What communism did to the lands it permeated was to freeze this early feudal frame of mind of disdain towards "non-productive", "city-based" vocations. Agricultural and industrial occupations were romantically extolled. The cities were berated as hubs of moral turpitude, decadence and greed. Political awareness was made a precondition for personal survival and advancement. The clock was turned back. Weber's "Homo Economicus" yielded to communism's supercilious version of the ancient Greeks' "Zoon Politikon". John of Salisbury might as well have been writing for a communist agitprop department when he penned this in "Policraticus" (1159 AD): "...if (rich people, people with private property) have been stuffed through excessive greed and if they hold in their contents too obstinately, (they) give rise to countless and incurable illnesses and, through their vices, can bring about the ruin of the body as a whole". The body in the text being the body politic.

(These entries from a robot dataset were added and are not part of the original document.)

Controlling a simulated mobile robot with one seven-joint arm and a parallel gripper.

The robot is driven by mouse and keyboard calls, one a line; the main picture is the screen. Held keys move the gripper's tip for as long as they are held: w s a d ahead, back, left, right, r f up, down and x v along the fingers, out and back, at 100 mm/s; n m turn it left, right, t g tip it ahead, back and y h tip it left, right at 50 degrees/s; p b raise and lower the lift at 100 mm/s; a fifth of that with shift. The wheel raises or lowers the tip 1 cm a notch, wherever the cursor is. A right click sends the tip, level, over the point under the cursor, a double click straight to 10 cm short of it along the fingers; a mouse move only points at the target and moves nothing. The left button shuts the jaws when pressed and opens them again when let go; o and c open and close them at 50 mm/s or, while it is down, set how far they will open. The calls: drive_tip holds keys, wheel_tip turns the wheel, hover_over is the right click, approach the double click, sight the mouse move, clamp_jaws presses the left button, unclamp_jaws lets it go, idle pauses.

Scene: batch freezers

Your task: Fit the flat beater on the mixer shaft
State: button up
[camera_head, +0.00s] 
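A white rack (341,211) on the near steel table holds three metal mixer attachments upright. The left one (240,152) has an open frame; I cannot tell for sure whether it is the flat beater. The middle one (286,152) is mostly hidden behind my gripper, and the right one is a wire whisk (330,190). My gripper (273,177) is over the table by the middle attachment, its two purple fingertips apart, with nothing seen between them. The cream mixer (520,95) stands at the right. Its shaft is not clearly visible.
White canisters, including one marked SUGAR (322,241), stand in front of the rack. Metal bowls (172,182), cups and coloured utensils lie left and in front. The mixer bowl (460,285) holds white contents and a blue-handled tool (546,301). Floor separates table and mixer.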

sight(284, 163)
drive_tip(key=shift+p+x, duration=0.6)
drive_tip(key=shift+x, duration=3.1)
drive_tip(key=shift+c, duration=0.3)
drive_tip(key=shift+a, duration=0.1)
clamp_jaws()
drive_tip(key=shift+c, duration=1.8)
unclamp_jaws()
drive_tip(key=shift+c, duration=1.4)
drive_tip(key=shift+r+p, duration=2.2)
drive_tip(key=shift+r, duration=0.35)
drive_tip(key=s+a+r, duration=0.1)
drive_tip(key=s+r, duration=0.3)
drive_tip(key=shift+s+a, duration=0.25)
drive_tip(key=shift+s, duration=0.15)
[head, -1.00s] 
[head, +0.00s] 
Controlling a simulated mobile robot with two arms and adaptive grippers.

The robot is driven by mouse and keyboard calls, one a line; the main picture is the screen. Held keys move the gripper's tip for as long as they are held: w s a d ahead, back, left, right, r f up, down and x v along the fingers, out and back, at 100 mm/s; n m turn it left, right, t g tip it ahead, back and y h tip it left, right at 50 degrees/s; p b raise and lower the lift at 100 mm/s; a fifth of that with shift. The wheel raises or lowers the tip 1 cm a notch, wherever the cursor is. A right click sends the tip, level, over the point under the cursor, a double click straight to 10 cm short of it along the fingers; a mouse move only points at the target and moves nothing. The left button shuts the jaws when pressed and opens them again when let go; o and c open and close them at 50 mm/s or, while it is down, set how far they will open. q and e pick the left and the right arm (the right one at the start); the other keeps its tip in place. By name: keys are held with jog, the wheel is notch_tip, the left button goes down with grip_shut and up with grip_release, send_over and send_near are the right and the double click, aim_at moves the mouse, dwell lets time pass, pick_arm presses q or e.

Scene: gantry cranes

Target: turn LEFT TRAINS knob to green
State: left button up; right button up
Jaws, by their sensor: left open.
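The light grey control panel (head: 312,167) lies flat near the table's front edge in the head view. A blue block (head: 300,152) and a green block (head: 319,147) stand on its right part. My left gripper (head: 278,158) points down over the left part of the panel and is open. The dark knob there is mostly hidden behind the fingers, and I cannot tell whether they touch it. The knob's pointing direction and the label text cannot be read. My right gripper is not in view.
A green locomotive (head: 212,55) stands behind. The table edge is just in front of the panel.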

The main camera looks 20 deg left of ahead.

This inimical attitude should have come as no surprise to students of either urban realities or of communism, their parricidal off-spring. The city liberated its citizens from the bondage of the feudal labour contract. And it acted as the supreme guarantor of the rights of private property. It relied on its trading and economic prowess to obtain and secure political autonomy. John of Paris, arguably one of the first capitalist cities (at least according to Braudel), wrote: "(The individual) had a right to property which was not with impunity to be interfered with by superior authority - because it was acquired by (his) own efforts" (in Georges Duby, "The age of the Cathedrals: Art and Society, 980-1420, Chicago, Chicago University Press, 1981). Despite the fact that communism was an urban phenomenon (albeit with rustic roots) - it abnegated these "bourgeoisie" values. Communal ownership replaced individual property and servitude to the state replaced individualism. In communism, feudalism was restored. Even geographical mobility was severely curtailed, as was the case in feudalism. The doctrine of the Communist party monopolized all modes of thought and perception - very much as the church-condoned religious strain did 700 years before. Communism was characterized by tensions between party, state and the economy - exactly as the medieval polity was plagued by conflicts between church, king and merchants-bankers. Paradoxically, communism was a faithful re-enactment of pre-capitalist history.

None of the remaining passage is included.